TASK DIRECTIONS – Transcribe the lines below verbatim, skipping the images.
══ DATA SHOWN
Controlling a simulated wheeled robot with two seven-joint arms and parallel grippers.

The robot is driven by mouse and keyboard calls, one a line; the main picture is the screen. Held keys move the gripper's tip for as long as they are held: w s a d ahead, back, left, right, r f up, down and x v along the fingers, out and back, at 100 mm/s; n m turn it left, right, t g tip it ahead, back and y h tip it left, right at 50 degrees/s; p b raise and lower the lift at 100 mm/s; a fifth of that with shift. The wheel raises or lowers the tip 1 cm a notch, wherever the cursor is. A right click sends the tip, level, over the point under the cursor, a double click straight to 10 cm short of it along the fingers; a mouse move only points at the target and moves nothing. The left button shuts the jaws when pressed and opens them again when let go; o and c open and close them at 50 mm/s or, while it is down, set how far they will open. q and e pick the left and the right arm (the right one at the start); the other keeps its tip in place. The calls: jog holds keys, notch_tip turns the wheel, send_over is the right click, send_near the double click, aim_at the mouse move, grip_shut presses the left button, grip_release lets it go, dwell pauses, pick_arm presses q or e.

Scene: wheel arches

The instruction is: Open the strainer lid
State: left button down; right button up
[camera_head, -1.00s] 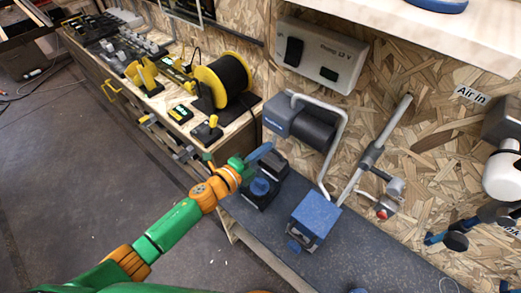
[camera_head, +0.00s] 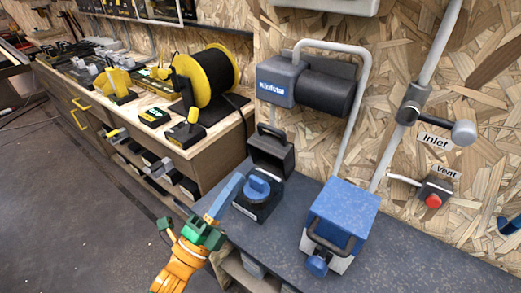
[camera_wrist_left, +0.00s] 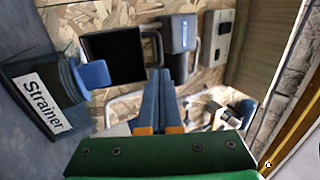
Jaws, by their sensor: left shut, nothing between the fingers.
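The strainer (camera_head: 254,208) is a dark box with a blue knob (camera_head: 258,187) on the bench. Its "Strainer" label (camera_wrist_left: 42,103) shows in the left wrist view. Its black lid (camera_head: 271,152) stands raised at the back of the box, with a handle at its top edge. In the left wrist view the lid's hollow inside (camera_wrist_left: 112,58) faces the camera. My left gripper (camera_head: 238,178) is just left of the strainer, its blue fingers together and empty. In the left wrist view the left gripper (camera_wrist_left: 158,72) points past the lid's edge; contact cannot be told. My right gripper is not in view.
A blue box (camera_head: 345,213) with a handle stands right of the strainer. Behind are a grey pump (camera_head: 312,83) and a white pipe (camera_head: 352,110). A red button (camera_head: 433,201) is on the wall. A yellow cable reel (camera_head: 207,75) stands at left. The floor at left is clear.

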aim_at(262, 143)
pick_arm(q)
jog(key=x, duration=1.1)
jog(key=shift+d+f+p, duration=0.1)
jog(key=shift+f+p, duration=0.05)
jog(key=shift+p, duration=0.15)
════
RESPONSE TO THE TASK –
Controlling a simulated wheeled robot with two seven-joint arms and parallel grippers.

The robot is driven by mouse and keyboard calls, one a line; the main picture is the screen. Held keys move the gripper's tip for as long as they are held: w s a d ahead, back, left, right, r f up, down and x v along the fingers, out and back, at 100 mm/s; n m turn it left, right, t g tip it ahead, back and y h tip it left, right at 50 degrees/s; p b raise and lower the lift at 100 mm/s; a fifth of that with shift. The wheel raises or lowers the tip 1 cm a notch, wherever the cursor is. A right click sends the tip, level, over the point under the cursor, a double click straight to 10 cm short of it along the fingers; a mouse move only points at the target and moves nothing. The left button shuts the jaws when pressed and opens them again when let go; o and c open and close them at 50 mm/s or, while it is down, set how far they will open. q and e pick the left and the right arm (the right one at the start); the other keeps its tip in place. The calls: jog holds keys, notch_tip turns the wheel, send_over is the right click, send_near the double click, aim_at the mouse move, grip_shut presses the left button, grip_release lets it go, dwell pauses, pick_arm presses q or e.

Scene: wheel arches

The instruction is: Open the strainer lid
State: left button down; right button up
[camera_head, -1.00s] 
[camera_head, +0.00s] 
[camera_wrist_left, +0.00s] 
Jaws, by their sensor: left shut, nothing between the fingers.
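The strainer (camera_head: 254,208) is a dark box with a blue knob (camera_head: 258,187) on the bench. Its "Strainer" label (camera_wrist_left: 42,103) shows in the left wrist view. Its black lid (camera_head: 271,152) stands raised at the back of the box, with a handle at its top edge. In the left wrist view the lid's hollow inside (camera_wrist_left: 112,58) faces the camera. My left gripper (camera_head: 238,178) is just left of the strainer, its blue fingers together and empty. In the left wrist view the left gripper (camera_wrist_left: 158,72) points past the lid's edge; contact cannot be told. My right gripper is not in view.
A blue box (camera_head: 345,213) with a handle stands right of the strainer. Behind are a grey pump (camera_head: 312,83) and a white pipe (camera_head: 352,110). A red button (camera_head: 433,201) is on the wall. A yellow cable reel (camera_head: 207,75) stands at left. The floor at left is clear.

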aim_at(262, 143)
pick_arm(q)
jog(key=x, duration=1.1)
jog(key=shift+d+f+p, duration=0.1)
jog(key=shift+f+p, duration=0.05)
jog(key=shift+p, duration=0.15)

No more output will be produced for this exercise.